» **Supplied data**:

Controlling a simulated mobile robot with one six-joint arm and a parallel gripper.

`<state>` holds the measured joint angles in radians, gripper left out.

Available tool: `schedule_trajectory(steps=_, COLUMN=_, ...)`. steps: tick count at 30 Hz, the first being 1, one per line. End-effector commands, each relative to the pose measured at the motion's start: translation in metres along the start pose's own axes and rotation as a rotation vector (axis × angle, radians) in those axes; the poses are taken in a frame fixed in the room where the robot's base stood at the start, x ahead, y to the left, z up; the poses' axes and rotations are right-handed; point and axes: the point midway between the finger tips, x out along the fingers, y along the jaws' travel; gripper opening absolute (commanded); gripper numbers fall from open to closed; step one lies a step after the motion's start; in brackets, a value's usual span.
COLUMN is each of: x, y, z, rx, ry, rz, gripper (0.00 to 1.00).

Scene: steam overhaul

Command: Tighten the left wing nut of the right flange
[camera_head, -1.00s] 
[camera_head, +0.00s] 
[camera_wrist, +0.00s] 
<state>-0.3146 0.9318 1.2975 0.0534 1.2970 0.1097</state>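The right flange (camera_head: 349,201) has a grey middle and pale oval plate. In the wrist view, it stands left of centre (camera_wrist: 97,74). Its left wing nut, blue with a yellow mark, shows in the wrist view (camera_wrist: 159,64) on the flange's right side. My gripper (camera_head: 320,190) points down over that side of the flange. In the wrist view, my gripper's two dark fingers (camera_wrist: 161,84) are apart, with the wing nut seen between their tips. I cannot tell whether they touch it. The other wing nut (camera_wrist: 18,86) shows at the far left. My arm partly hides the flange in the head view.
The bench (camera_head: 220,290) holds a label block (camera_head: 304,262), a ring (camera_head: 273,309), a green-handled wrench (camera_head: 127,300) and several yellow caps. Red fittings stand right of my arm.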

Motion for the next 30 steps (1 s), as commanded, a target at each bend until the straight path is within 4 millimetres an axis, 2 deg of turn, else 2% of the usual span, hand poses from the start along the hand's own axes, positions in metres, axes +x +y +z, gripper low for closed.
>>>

» **Your goal**: Reproduce each line of the material above precisely.

» **Correct result**:
Controlling a simulated mobile robot with one six-joint arm and a parallel gripper.

`<state>` holds the measured joint angles in radians, gripper left out.

Available tool: `schedule_trajectory(steps=_, COLUMN=_, ...)`. steps: tick count at 30 Hz, the first being 1, one per line. End-effector commands, each relative to the pose measured at the motion's start: translation in metres along the start pose's own axes and rotation as a rotation vector (axis × angle, radians) in those axes; the poses are taken in a frame fixed in the room where the robot's base stood at the start, x ahead, y to the left, z up; the poses' axes and rotations are right-handed; point and axes: the point midway between the finger tips, x out along the fingers, y along the jaws' travel; gripper opening absolute (commanded); gripper numbers fall from open to closed; step one lies a step after the motion's start; in brackets, a value's usual span.
COLUMN is each of: x, y, z, rx, ry, rz, gripper (0.00 to 1.00).

Scene: steam overhaul

Command: Tighten the left wing nut of the right flange
[camera_head, -1.00s] 
[camera_head, +0.00s] 
[camera_wrist, +0.00s] 
<state>-0.3146 0.9318 1.2975 0.0534 1.2970 0.1097</state>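The right flange (camera_head: 349,201) has a grey middle and pale oval plate. In the wrist view, it stands left of centre (camera_wrist: 97,74). Its left wing nut, blue with a yellow mark, shows in the wrist view (camera_wrist: 159,64) on the flange's right side. My gripper (camera_head: 320,190) points down over that side of the flange. In the wrist view, my gripper's two dark fingers (camera_wrist: 161,84) are apart, with the wing nut seen between their tips. I cannot tell whether they touch it. The other wing nut (camera_wrist: 18,86) shows at the far left. My arm partly hides the flange in the head view.
The bench (camera_head: 220,290) holds a label block (camera_head: 304,262), a ring (camera_head: 273,309), a green-handled wrench (camera_head: 127,300) and several yellow caps. Red fittings stand right of my arm.

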Motion for the next 30 steps (1 s), as commanded, a target at each bend until the straight path is within 4 millimetres an axis, 2 deg of turn, else 2% of the usual span, hand poses from the start along the hand's own axes, positions in metres, axes +x +y +z, gripper low for closed.
>>>

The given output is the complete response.